■ Exercise instructions ■
Will you quote precisely the lines that run from the top of the material below to the line containing "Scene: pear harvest", both ends included?

══ Data extract

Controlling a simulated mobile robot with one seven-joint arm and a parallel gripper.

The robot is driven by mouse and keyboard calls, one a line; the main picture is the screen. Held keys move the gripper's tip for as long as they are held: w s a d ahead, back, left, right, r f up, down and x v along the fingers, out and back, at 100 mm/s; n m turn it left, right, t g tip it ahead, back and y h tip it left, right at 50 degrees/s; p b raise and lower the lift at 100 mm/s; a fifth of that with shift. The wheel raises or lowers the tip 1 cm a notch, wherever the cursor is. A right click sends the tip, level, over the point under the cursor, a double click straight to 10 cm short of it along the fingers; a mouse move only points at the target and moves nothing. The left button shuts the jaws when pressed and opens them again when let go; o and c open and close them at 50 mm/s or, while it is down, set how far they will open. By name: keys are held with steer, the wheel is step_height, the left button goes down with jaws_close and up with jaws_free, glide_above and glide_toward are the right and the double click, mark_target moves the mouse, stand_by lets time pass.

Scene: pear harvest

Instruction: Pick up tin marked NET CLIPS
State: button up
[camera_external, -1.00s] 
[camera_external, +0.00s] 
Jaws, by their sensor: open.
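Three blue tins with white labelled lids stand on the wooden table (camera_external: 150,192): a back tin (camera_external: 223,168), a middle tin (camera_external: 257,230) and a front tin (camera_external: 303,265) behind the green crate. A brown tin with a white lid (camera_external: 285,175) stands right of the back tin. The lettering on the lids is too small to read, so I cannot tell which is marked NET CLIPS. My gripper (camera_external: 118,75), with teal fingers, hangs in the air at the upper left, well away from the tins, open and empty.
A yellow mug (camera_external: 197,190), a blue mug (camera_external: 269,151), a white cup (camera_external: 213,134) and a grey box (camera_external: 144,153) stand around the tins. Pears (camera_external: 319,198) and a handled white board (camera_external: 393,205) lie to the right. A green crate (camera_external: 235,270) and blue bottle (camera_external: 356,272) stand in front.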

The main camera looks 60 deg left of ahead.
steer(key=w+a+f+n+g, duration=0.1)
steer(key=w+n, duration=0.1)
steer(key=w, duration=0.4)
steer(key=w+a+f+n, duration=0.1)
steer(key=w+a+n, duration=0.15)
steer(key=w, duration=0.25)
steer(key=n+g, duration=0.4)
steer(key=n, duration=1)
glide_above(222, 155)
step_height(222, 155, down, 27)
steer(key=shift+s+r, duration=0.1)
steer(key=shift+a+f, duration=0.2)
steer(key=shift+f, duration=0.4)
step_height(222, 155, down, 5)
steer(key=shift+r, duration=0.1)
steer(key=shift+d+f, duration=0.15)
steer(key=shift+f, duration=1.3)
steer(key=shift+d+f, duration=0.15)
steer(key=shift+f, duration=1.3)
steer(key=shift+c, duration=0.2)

════

■ Solution ■
Controlling a simulated mobile robot with one seven-joint arm and a parallel gripper.

The robot is driven by mouse and keyboard calls, one a line; the main picture is the screen. Held keys move the gripper's tip for as long as they are held: w s a d ahead, back, left, right, r f up, down and x v along the fingers, out and back, at 100 mm/s; n m turn it left, right, t g tip it ahead, back and y h tip it left, right at 50 degrees/s; p b raise and lower the lift at 100 mm/s; a fifth of that with shift. The wheel raises or lowers the tip 1 cm a notch, wherever the cursor is. A right click sends the tip, level, over the point under the cursor, a double click straight to 10 cm short of it along the fingers; a mouse move only points at the target and moves nothing. The left button shuts the jaws when pressed and opens them again when let go; o and c open and close them at 50 mm/s or, while it is down, set how far they will open. By name: keys are held with steer, the wheel is step_height, the left button goes down with jaws_close and up with jaws_free, glide_above and glide_toward are the right and the double click, mark_target moves the mouse, stand_by lets time pass.

Scene: pear harvest

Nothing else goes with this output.